The Juke seemed doomed from the start. How could such a silly vehicle ever be a success?
But it was a success. In fact, it turned out to be a bigger hit than Nissan could ever have expected. Before its release, the company said it hoped to sell around 1300 units a month in Japan. In fact, more than 10 000 orders were placed in the first month! And the Juke’s success wasn’t limited to Japan. It sold in staggering numbers all over the world. Nissan had gambled on an unusual vehicle, and hit the jackpot.
But the question remains: why was the Juke such a hit?
Well, as we all know, vehicle purchasing decisions are made with the heart as much as the head, and unfortunately, vehicles at the lower end of the price spectrum tend to be a bit boring. They might be practical and sensible, but they lack fun and excitement.
The Juke, however, is not boring. Some might find its looks unappealing, but there is no denying that it has character. Everything about it is fun, funky and unusual – right down to the gaudy centre console that is shaped like motorcycle tank.
Other manufacturers have obviously noticed the popularity of the Juke and are scrambling to create their own versions of the extra-compact SUV. As mentioned elsewhere in this issue, even Land Rover is considering tossing its hat into the ring.
The fact is that the age of the rough-and-robust 4×4 is drawing to a close. The Defender might boast loads of hardcore fans, but it is never going to be a volume seller.
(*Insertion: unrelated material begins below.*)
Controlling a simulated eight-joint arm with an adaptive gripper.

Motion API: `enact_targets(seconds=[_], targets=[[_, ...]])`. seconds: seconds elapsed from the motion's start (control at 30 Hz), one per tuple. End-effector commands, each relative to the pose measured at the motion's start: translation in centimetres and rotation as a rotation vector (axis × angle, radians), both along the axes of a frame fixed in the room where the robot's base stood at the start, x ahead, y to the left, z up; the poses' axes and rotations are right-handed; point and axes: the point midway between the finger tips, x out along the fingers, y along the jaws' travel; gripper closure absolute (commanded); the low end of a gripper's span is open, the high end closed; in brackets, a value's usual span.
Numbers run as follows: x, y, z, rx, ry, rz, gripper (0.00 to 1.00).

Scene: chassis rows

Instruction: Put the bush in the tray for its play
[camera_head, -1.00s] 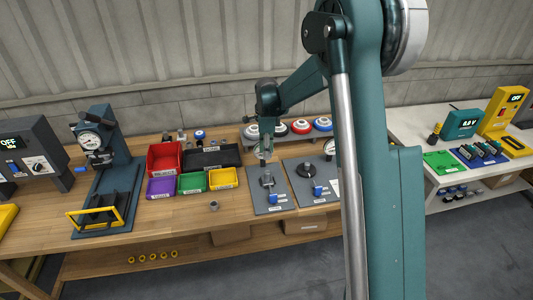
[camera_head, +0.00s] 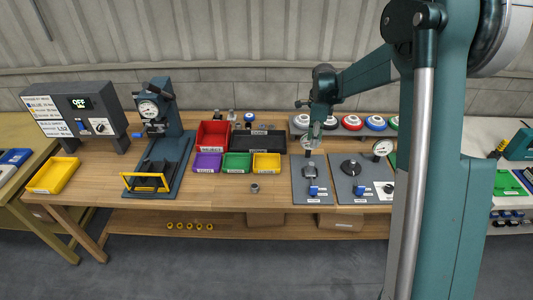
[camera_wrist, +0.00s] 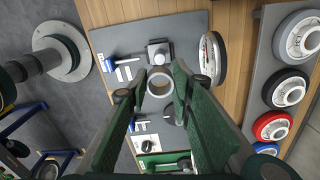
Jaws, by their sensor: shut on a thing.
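My gripper (camera_head: 315,136) is over the back part of the left grey fixture plate (camera_head: 311,186). In the wrist view its green fingers (camera_wrist: 153,88) are shut on a small grey ring, the bush (camera_wrist: 160,84), held at the fingertips. Beside the bush in that view are the plate's square block with a post (camera_wrist: 158,52) and a dial gauge (camera_wrist: 212,58). A red tray (camera_head: 213,134), a purple tray (camera_head: 207,163), a green tray (camera_head: 237,162), a yellow tray (camera_head: 266,163) and a black tray (camera_head: 259,141) stand left of the gripper. Their labels are too small to read.
Another small grey ring (camera_head: 254,188) lies on the bench in front of the yellow tray. A second fixture plate (camera_head: 352,190) is to the right. Several coloured round discs (camera_head: 350,122) stand behind. A press (camera_head: 165,130) stands left. The bench front between press and plates is mostly clear.

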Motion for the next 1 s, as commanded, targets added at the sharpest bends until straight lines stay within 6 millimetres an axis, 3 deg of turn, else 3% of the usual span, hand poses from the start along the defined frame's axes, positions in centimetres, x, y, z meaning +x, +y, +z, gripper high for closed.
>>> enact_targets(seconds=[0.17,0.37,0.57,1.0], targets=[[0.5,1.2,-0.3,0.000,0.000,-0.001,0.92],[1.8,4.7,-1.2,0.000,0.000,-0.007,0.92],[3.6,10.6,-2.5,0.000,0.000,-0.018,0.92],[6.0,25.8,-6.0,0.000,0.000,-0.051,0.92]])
The market for pukka 4x4s is small, and with the price of fuel climbing ever upwards, it seems fairly certain that it will continue to shrink.
We’re going to have to adjust our ideas of what constitutes an SUV. Not that long ago, a sports utility vehicle was a large and boxy 4×4 with a big engine, and it probably had low-range
gearing. Not any longer. Compact SUVs are taking over. Drive around Johannesburg or Cape Town, and the majority of SUVs you’ll spot are compact and practical vehicles, such as the RAV4, CR-V and Kuga.
Of course, there will always be a market for large and luxurious SUVs like the Range Rover and Mercedes- Benz GL, but it will never be a big market. Mercedes-Benz mentioned at the local launch of the GL that it hoped to sell about 300 units by the end of the year. Nissan SA sells 400 Jukes a month.
The proliferation of “soft-roaders” might not sit well with fans of proper 4x4s, but there is no doubt that it holds a lot of potential profit for manufacturers, so they will inevitably gravitate towards it.
So be glad that you can still buy that Cruiser or Defender, and that you can still find parts for both. The way things are going, it seems as if the hardcore 4×4 might soon be relegated to the scrapheap of history!